• [WHAT THE EXERCISE ASKS]:
Leave out the pictures and repeat the rest of the material exactly.

• [DATASET CONTENT]:
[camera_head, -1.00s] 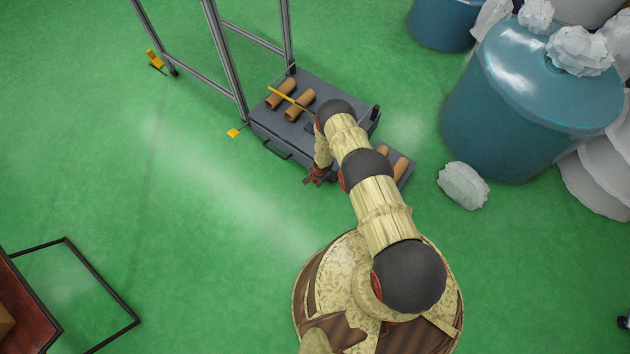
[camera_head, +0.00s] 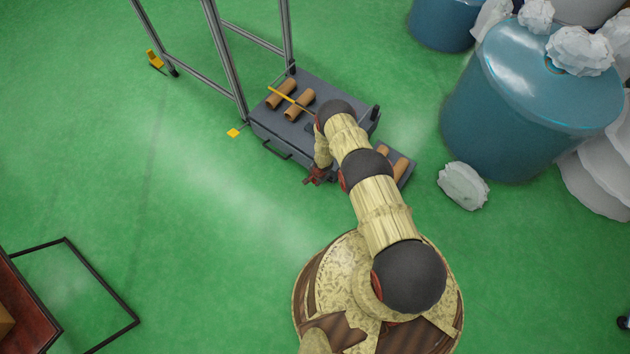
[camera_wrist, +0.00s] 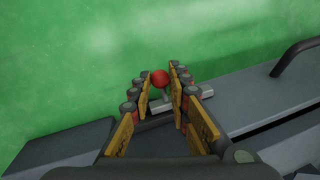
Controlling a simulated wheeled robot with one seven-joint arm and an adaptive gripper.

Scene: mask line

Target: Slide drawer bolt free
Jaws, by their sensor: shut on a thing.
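My gripper (camera_head: 316,177) is at the front side of the grey cabinet (camera_head: 258,117), near its right end. In the wrist view my gripper (camera_wrist: 158,74) has its two fingers closed around the red ball knob (camera_wrist: 160,78) of the bolt. A short stem runs from the knob to a light metal bolt piece (camera_wrist: 207,89) at the cabinet's edge. The fingers hide part of the bolt. In the head view the knob cannot be made out. The drawer's dark handle (camera_head: 277,152) is left of my gripper; it also shows in the wrist view (camera_wrist: 292,55).
Brown cylinders (camera_head: 281,94) and a yellow rod (camera_head: 283,98) lie on the cabinet top. A metal frame (camera_head: 224,62) stands at the upper left. A blue barrel (camera_head: 505,120) and a white crumpled lump (camera_head: 463,186) are at the right. Green floor before the drawer is clear.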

• [TASK RESPONSE]:
[camera_head, -1.00s] 
[camera_head, +0.00s] 
[camera_wrist, +0.00s] 
Controlling a simulated wheeled robot with one seven-joint arm and an adaptive gripper.

Scene: mask line

Target: Slide drawer bolt free
Jaws, by their sensor: shut on a thing.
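My gripper (camera_head: 316,177) is at the front side of the grey cabinet (camera_head: 258,117), near its right end. In the wrist view my gripper (camera_wrist: 158,74) has its two fingers closed around the red ball knob (camera_wrist: 160,78) of the bolt. A short stem runs from the knob to a light metal bolt piece (camera_wrist: 207,89) at the cabinet's edge. The fingers hide part of the bolt. In the head view the knob cannot be made out. The drawer's dark handle (camera_head: 277,152) is left of my gripper; it also shows in the wrist view (camera_wrist: 292,55).
Brown cylinders (camera_head: 281,94) and a yellow rod (camera_head: 283,98) lie on the cabinet top. A metal frame (camera_head: 224,62) stands at the upper left. A blue barrel (camera_head: 505,120) and a white crumpled lump (camera_head: 463,186) are at the right. Green floor before the drawer is clear.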

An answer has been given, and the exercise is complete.